The maize, according to the Acting General Manager of the parastatal Mr Lawrence Jasi, was deemed unfit for human consumption.
Hamlet, one of William Shakespeare’s characters, once remarked that “something is rotten in the state of Denmark”.
It did not take long before the rot was exposed.
The script played out when the GMB management showed serious deficiencies in corporate governance matters when they appeared before the Justice Mayor Wadyajena chaired Parliamentary Portfolio Committee on Lands, Agriculture, Water, Climate and Rural Resettlement.
The tell-tell signs were evident when it was revealed that the corporate secretary Mr Rodney Mzyece only signed minutes of a crucial meeting held in 2012 on 11 April 2018, six years later.
Even then, he only signed extracts on resolutions of the meeting.
He was ordered out of the Parliament to collect the full minutes.

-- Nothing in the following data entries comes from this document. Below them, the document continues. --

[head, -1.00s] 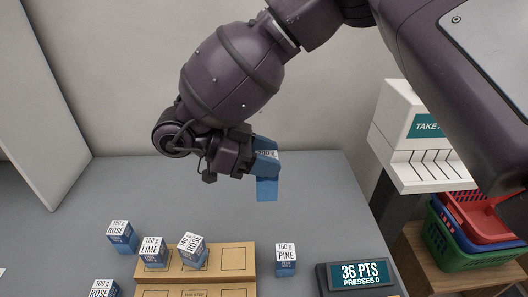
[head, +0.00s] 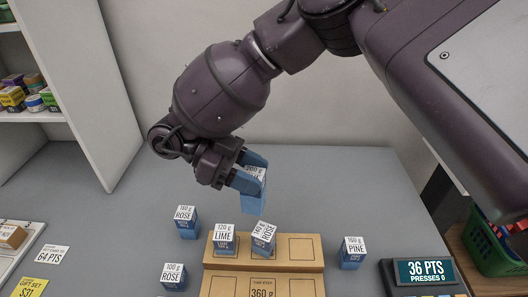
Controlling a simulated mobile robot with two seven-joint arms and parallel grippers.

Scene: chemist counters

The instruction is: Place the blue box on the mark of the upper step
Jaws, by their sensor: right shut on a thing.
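My right gripper (head: 248,176) is shut on a blue box (head: 254,198) with a white top whose label is partly hidden by the fingers. It holds the box in the air, behind and above the stepped wooden stand. The stand's upper step (head: 284,262) carries a LIME 120 g box (head: 224,240) at its left and a ROSE 140 g box (head: 262,242) that sits crooked beside it. A square outlined mark (head: 301,249) on the right of this step is bare. The lower step (head: 226,287) bears a 360 g label (head: 262,290). My left gripper is not in view.
Another ROSE box (head: 186,222) stands left of the stand, a ROSE 100 g box (head: 173,276) front left, and a PINE 160 g box (head: 352,252) to the right. A 36 PTS display (head: 427,272) is at front right. The counter behind the stand is clear.

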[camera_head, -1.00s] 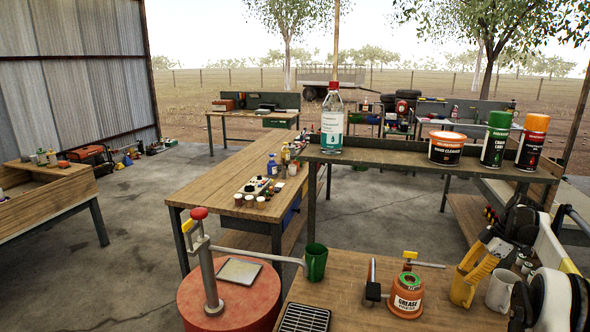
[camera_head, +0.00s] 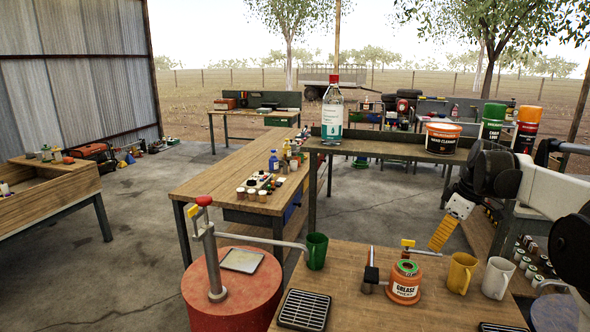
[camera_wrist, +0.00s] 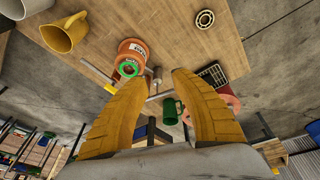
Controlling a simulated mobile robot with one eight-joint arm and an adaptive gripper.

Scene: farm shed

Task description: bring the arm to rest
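My gripper (camera_head: 441,233) hangs at the right in the head view, above and behind the wooden bench with the mugs. In the wrist view its two yellow fingers (camera_wrist: 191,72) stand apart with nothing between them, so it is open and empty. My arm reaches in from the right edge of the head view. The yellow mug (camera_head: 461,273) stands upright on the bench just below the gripper, apart from it. It also shows at the upper left in the wrist view (camera_wrist: 62,35).
The bench (camera_head: 340,285) also holds a white mug (camera_head: 497,278), an orange grease tin (camera_head: 405,284), a green mug (camera_head: 316,251) and a black grate (camera_head: 304,310). A raised shelf (camera_head: 390,151) behind carries a bottle (camera_head: 332,112) and several cans. A red drum (camera_head: 232,297) stands left.

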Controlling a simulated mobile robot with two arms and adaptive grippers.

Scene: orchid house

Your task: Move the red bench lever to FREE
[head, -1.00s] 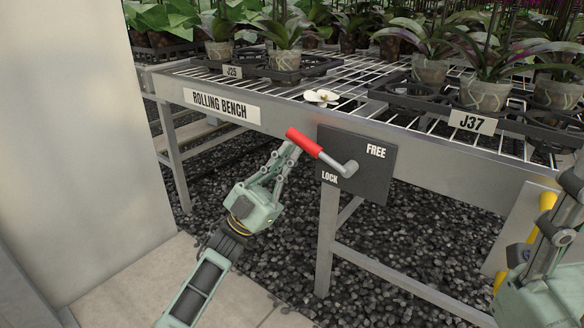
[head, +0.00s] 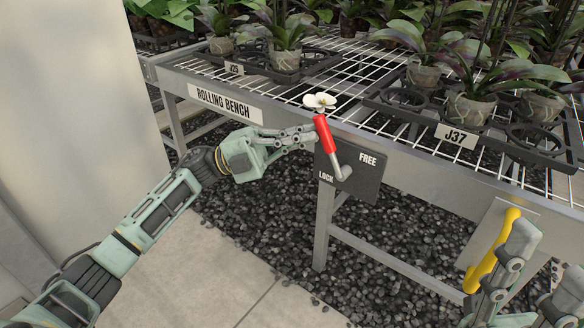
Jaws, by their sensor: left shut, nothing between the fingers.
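The red-handled lever (head: 326,135) sits on a dark plate (head: 362,183) on the front of the rolling bench. Its metal pivot is near the plate's lower middle, and the red grip points up and slightly left. The plate reads LOCK at lower left and FREE at upper right. My left gripper (head: 309,134) is shut and empty, with its fingertips at the left side of the red grip; whether they touch it I cannot tell.
A white flower (head: 320,101) lies on the mesh just above the lever. Potted orchids stand behind in black trays (head: 515,150). A yellow handle (head: 488,255) is at the right. Dark gravel lies below.

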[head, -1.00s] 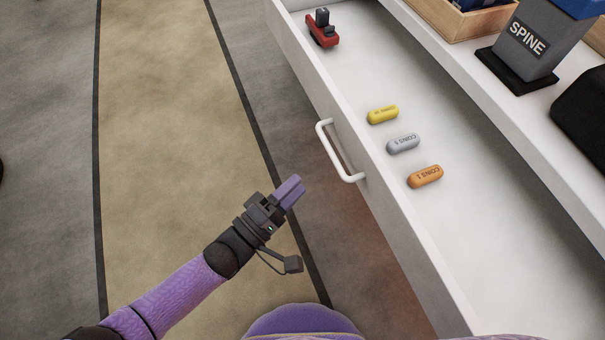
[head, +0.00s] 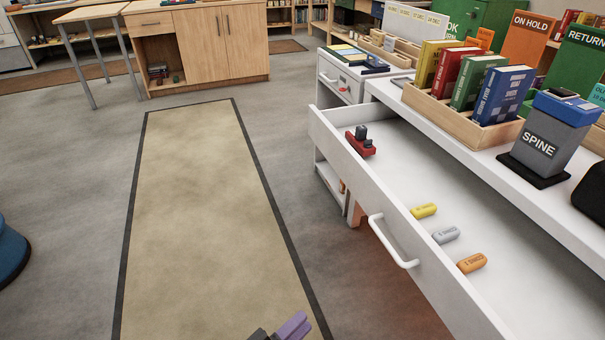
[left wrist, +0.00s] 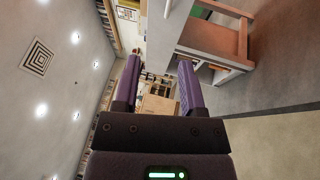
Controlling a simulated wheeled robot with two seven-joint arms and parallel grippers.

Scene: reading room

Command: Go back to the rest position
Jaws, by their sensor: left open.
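My left gripper (head: 288,330) shows only at the bottom edge of the head view, over the floor and left of the open drawer. In the left wrist view its two purple fingers (left wrist: 154,90) stand apart with nothing between them. It is clear of the drawer handle (head: 392,242). My right gripper is in neither view.
The white drawer (head: 345,150) stands open at the right. It holds a red stapler-like object (head: 361,144) and yellow (head: 424,210), grey (head: 446,235) and orange (head: 472,263) capsules. Books in a wooden tray (head: 450,112) and a SPINE holder (head: 540,140) stand above. The rug (head: 195,200) is clear.

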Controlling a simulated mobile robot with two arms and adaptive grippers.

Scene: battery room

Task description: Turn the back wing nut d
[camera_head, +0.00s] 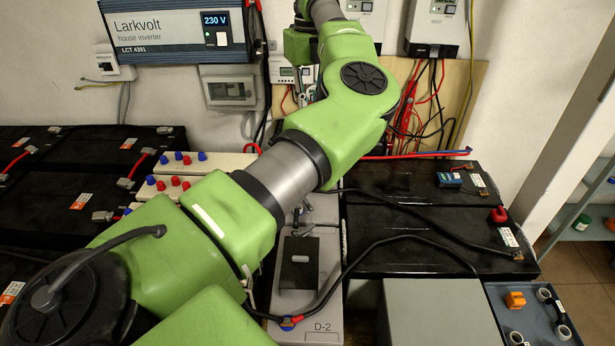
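A grey battery marked D-2 (328,325) stands low in the middle, with a dark block (299,263) on top. My right gripper is out of view.
Black batteries stand left (62,222) and right (415,192). A black cable (385,240) loops across the right side. An inverter (172,30) and cabling fill the wall. A grey box (440,312) is in front.

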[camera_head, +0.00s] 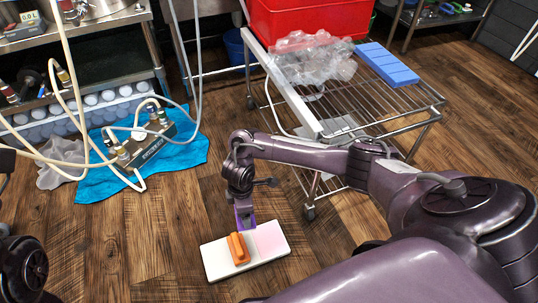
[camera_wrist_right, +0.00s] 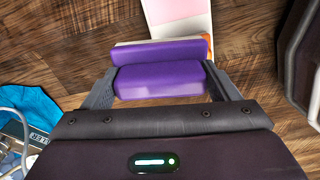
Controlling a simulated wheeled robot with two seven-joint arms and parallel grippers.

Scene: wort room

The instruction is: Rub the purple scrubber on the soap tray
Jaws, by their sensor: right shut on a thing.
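The soap tray (camera_head: 220,266) is a white rectangular board on the wood floor, with a pink patch on its right half. An orange scrubber (camera_head: 238,249) sits on its left half. My right gripper (camera_head: 245,210) is shut on the purple scrubber (camera_head: 246,220), just at the tray's back edge. The purple scrubber (camera_wrist_right: 160,80) also shows between both fingers in the right wrist view, with part of the tray (camera_wrist_right: 180,26) beyond it. I cannot tell whether the scrubber touches the tray. My left gripper is not in view; only dark parts of my left arm show at the left edge.
A wire-shelf cart (camera_head: 370,112) stands behind, carrying a red bin (camera_head: 310,18), clear plastic bags (camera_head: 312,62) and a blue block (camera_head: 387,65). A blue cloth (camera_head: 185,155) with a hose manifold (camera_head: 150,143) lies at left. The floor around the tray is clear.

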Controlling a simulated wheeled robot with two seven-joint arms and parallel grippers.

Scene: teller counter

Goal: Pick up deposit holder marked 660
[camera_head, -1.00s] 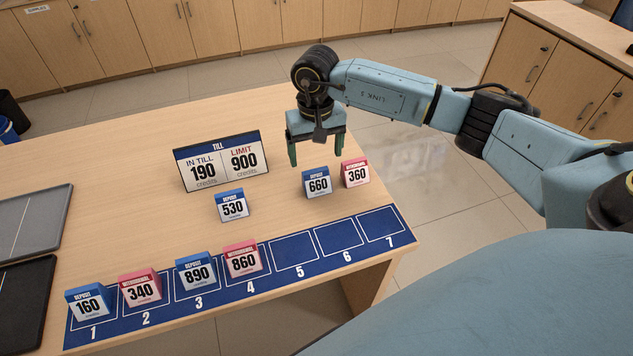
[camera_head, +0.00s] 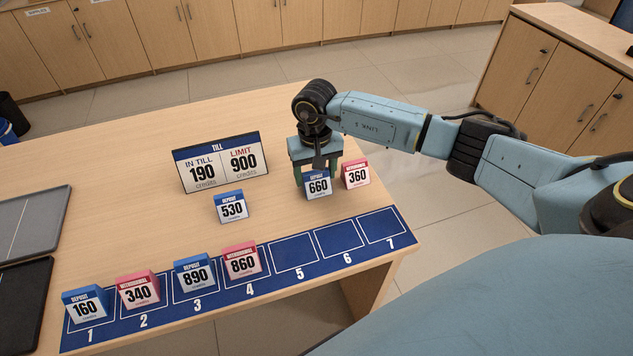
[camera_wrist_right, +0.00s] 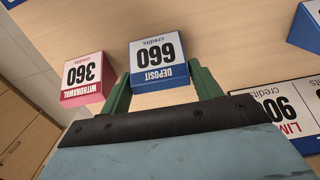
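The blue-topped deposit holder marked 660 (camera_head: 318,184) stands on the counter, just left of the withdrawal holder marked 360. My right gripper (camera_head: 316,173) is lowered over it from behind, with its fingers open. In the right wrist view the 660 holder (camera_wrist_right: 158,66) appears upside down, with one green finger on each side of its lower part. Whether the fingers touch its sides cannot be told. My left gripper is not in view.
The pink 360 holder (camera_head: 355,173) stands close to the right finger's side. The deposit 530 holder (camera_head: 231,207) and till sign (camera_head: 221,162) stand to the left. On the blue numbered mat (camera_head: 375,258), slots 1 to 4 hold holders; slots 5 to 7 are empty.

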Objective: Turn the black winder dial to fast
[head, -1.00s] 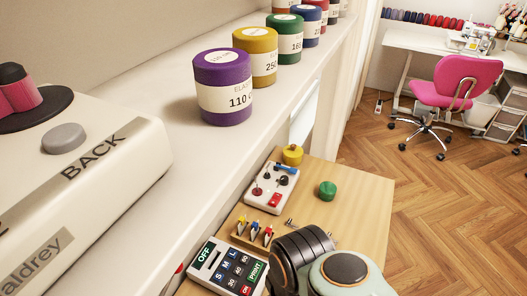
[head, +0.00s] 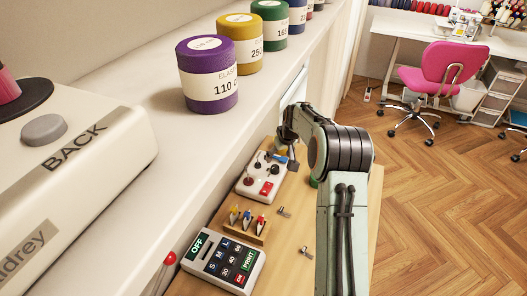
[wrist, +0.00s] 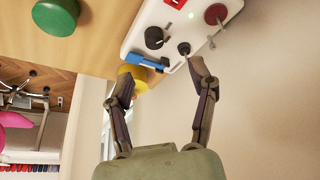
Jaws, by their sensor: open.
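A white control box (head: 250,193) sits on the wooden table. In the head view the black dial (head: 273,170) shows beside the gripper. Any speed lettering is too small to read. My gripper (wrist: 162,70) is open and empty, its fingers pointing at the box. The right fingertip in the wrist view is close to the smaller black knob; I cannot tell if they touch.
A green spool (wrist: 55,15) and a yellow pincushion-like object (wrist: 132,76) are near the box. A shelf with elastic rolls (head: 207,75) runs along the left. Open floor is to the right.

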For the GMB Acting General Manager, there was no need to advertise since they know a lot of stockfeed producers whom they had told.
Despite the contentious nature of the sell, and the price structure being approved by his ministry, Permanent Secretary Ringson Chitsiko insisted he was in the dark about the consignment.
Some parastatals have been identified as the missing link in achieving targets set in economic blue prints such as the Transitional Stabilisation Programme.
While other loss making state enterprises can be privatised, GMB is a strategic unit that needs to be run professionally under the care of government.